As with all television shows, my fem-senses perk up, and my brain can’t seem let me just mindlessly imbibe the various cliff panoramas *curses brain*. At every turn, the show endeavors to undermine Ellie Miller. In the first episode, she loses her promotion to DI Alec Hardy, played by a moody David ‘Don’t Trust Anyone’ Tennant. ‘A Man?!’ she says ‘this area needs a female DI – what happened to I’ve got your back?’. The acknowledgement of her struggle only really seems to reinforce how they were probably right not to put her as the DI as she does do a lot of crying (because she’s a woman, obviously). Luckily, Colman does a fantastic job of turning what seems to be a weepy, Carrie Mathison-esque role, into a touching and funny character.

Unfortunately, this progressive female character only lasts for about 8 minutes. The show seems so intent on emphasising the fact that it is literally ONLY because Miller’s husband, Joe, had nothing to do that he turned to grooming Danny, the boy who is murdered in the first episode. Notably, his reasons for doing so are as follows: ‘I wanted something that was mine. Ellie has her job, Tom [their kid] does his own thing’. You can just imagine him running through the past time possibilities – ‘cycling?…nah. Embroidery? …too fiddly…grooming a boy? …cheaper than a gym membership…’

It’s not only Joe Miller who can’t maintain a non-conventional male character. Danny’s father is adulterous, whilst DI Hardy literally has a defective heart. Most of the men seem to be cold, unfaithful, or…er…a pedophile and the women, unsurprisingly, are almost all mothers. Although the show gives quite a good opportunity for female actors, the plot is just another example of a failed attempt at progressive depictions of female characters.

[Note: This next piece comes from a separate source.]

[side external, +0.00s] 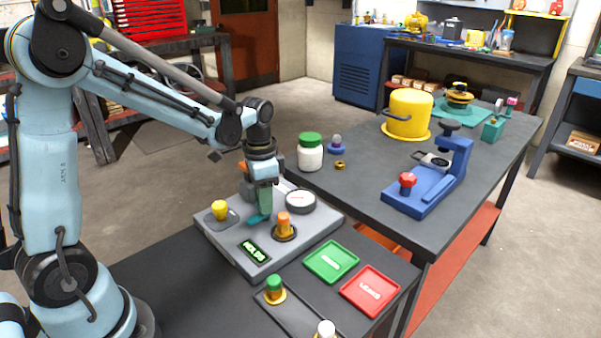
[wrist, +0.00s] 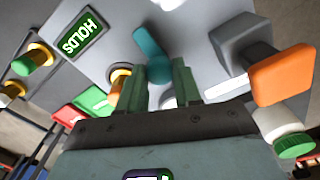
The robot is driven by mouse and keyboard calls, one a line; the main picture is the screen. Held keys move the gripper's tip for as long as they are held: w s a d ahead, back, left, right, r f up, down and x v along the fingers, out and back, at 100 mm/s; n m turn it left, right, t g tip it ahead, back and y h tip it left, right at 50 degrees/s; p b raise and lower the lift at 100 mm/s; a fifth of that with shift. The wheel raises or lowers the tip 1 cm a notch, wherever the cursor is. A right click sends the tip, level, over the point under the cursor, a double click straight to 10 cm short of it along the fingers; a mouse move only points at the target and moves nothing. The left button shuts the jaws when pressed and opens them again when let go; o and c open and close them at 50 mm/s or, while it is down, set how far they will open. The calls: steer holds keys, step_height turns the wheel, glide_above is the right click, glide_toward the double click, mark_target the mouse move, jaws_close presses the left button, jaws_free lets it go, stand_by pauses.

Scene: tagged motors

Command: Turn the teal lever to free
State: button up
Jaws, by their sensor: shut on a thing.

It’s just frustrating to see a successful television show make some attempt at inverting gender boundaries, only to undo it right at the end. From the beginning, I was deeply hoping that they’d just leave the stay-at-home dad character be. Don’t make him the killer. And certainly don’t make him the killer because he’s so fatally unfulfilled with his life. Sigh. Well I guess there’s always next series.

-RLL

9 thoughts on “Broadchurch and the fallacy of the stay-at-home dad

  1. Pedophiles come in all shapes and sizes. I’m not really sure how making the stay-at-home dad the pedophile translates as a comment about ALL stay-at-home dads. Like men will watch it and go ‘oh shit, I better not be a stay-at-home dad because I will become a pedophile’. Wut…

  2. Jesus who wrote this article because it is utter bullshit. There are plenty of good/strong female characters (the two journalists and the mother of Danny). Additionally not all women are mothers (both journalists). Also why doesn’t this article mention that the majority of men in the show are fathers – suddenly it’s only relevant if women have kids but not men? ALL the main male characters had children. The show does absolutely not emphasis that Joe groomed Danny because ‘he had nothing else to do’. I try to support feminism but frankly whoever wrote this article has become jaded by the whole concept, looking for sexism in every nook and cranny when there is none.

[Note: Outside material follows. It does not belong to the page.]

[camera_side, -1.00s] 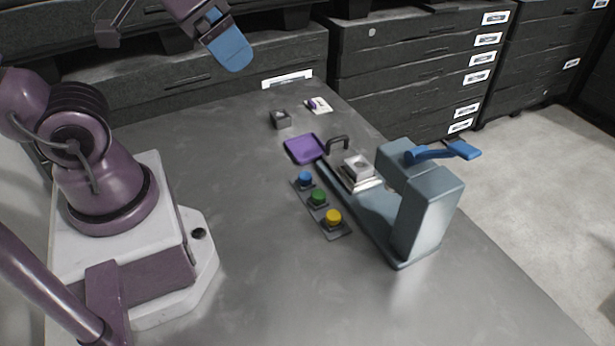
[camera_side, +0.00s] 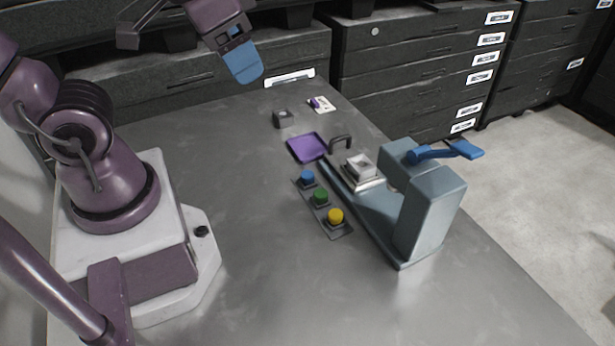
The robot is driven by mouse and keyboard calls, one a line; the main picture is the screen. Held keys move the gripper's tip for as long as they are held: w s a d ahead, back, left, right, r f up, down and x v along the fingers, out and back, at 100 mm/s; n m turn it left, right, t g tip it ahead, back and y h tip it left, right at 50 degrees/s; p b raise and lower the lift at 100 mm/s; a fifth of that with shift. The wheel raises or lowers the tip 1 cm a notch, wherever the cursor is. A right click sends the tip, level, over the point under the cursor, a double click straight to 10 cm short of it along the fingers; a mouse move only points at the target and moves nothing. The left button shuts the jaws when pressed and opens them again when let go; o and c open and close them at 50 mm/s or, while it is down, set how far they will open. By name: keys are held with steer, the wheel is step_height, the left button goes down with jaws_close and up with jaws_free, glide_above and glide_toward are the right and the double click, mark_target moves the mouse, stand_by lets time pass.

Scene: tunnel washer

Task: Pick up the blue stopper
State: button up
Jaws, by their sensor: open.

  3. I would call myself a feminist but it’s reading articles like this that I understand why so many women wouldn’t want to associate with feminism. The whole article seems to be looking for reasons to be offended, but the part that got me the most was the part about Ellie Miller’s crying. Of course she cried. Of course Hardy didn’t; he’s the outsider with experience – it was Ellie’s first murder case, the son of her best friend! I really don’t think those tears make her pathetic, and it’s not a case of an anti-feminist portrayal of a woman. It was simply realistic.

    • I also feel that Ellie Miller’s crying was justified and realistic. Not only was she personally close with the victim, she thought her own child might be in danger. Furthermore, from what I remember there are at LEAST 4 scenes of men crying within this programme, Danny’s dad, Millers husband, the dad’s friend, and at one point I thought Hardy was crying also. Why is that ignored?

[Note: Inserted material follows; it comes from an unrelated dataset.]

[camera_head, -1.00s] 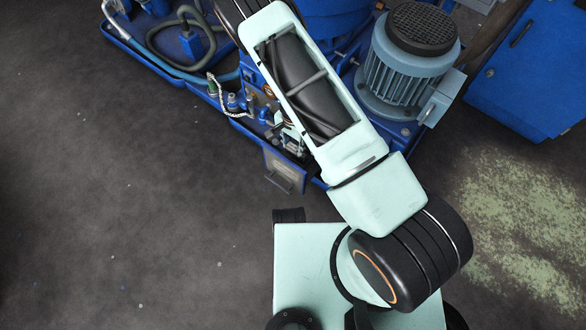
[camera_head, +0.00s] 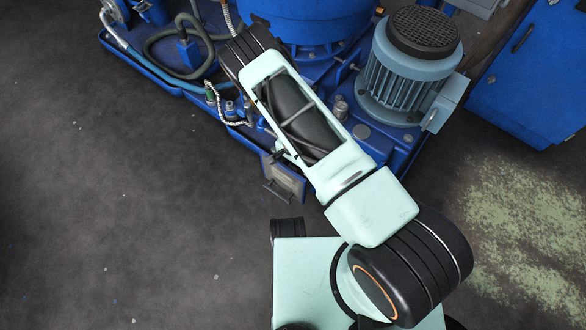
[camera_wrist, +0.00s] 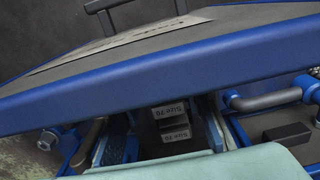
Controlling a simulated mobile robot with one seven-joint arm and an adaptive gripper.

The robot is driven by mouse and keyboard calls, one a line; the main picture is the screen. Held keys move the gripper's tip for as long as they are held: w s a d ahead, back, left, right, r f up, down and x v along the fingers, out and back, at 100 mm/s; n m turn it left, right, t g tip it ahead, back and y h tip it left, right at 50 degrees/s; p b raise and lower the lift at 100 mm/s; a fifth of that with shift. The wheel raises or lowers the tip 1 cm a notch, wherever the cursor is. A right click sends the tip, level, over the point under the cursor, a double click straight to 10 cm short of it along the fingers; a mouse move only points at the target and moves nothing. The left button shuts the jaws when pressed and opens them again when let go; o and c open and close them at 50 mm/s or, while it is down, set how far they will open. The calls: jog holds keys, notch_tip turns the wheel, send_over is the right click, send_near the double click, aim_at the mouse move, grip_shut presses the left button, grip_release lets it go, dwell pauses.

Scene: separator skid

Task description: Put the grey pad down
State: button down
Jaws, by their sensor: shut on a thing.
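My gripper (camera_wrist: 172,146) is at the lower middle of the wrist view, partly hidden by a pale green part of mine along the bottom edge. It is shut on a thing that I take to be the grey pad. Two small grey blocks with dark lettering, an upper one (camera_wrist: 169,109) and a lower one (camera_wrist: 175,133), show in the dark gap there. I cannot tell which of them, if either, is the pad, or whether it touches a surface. In the head view my arm hides the gripper and the pad.
A blue-edged panel (camera_wrist: 200,62) with a black handle (camera_wrist: 135,12) crosses the wrist view close by; its handled face (camera_head: 283,183) shows in the head view. A dark block (camera_wrist: 287,133) lies at right. A motor (camera_head: 408,70) and blue cabinet (camera_head: 535,75) stand behind. Floor at left is clear.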

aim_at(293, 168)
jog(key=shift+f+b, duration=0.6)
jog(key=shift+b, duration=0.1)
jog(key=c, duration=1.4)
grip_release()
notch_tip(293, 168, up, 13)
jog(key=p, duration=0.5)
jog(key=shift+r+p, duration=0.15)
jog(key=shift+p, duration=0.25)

  4. I only just read this article because I hadn’t finished watching Broadchurch (and though I’m about to defend its position, the title of the article itself was enough for me to suspect Joe halfway through and was a spoiler itself). I completely agree – a female officer is passed over for a male superior, only for it to turn out that actually he is better at the job anyway and she didn’t realise who the killer was because she seemed like she wasn’t cut out to be a detective. Fair enough, they were going for the Susan Wright ‘how did you not know..’ angle, but why do we end up with a bunch of female characters who are naive, foolish victims to the actions of men? I would have LOVED it if Ellie had solved the case, I thought it was going to twist to that at the end – even better because it was Joe and she was SO GOOD AT HER JOB that she would have figured it out and confronted it. The plot line insults men as much as women too – stealing, lying, cheating on their wives, hitting their kids, being paedophiles and former sex offenders. Oh and alcoholics.
    It’s such a shame to have to cut down the whole working-mum stay-at-home dad thing for the benefit of making us all shocked and weepy instead (bawling, I was, because Colman is awesome)

  5. As the author, I’m sorry some of you felt that I was ‘over-analysing’ the programme. For me, I felt like it challenged the idea of a strong female figure, and I thought this was a funny take on it. I think anyone who would get ‘turned-off’ feminism because of flaws in our popular culture should probably try and reassess their ideas, because even if you disagree with someone’s feminist interpretation – it probably shouldn’t turn you off a great and empowering movement.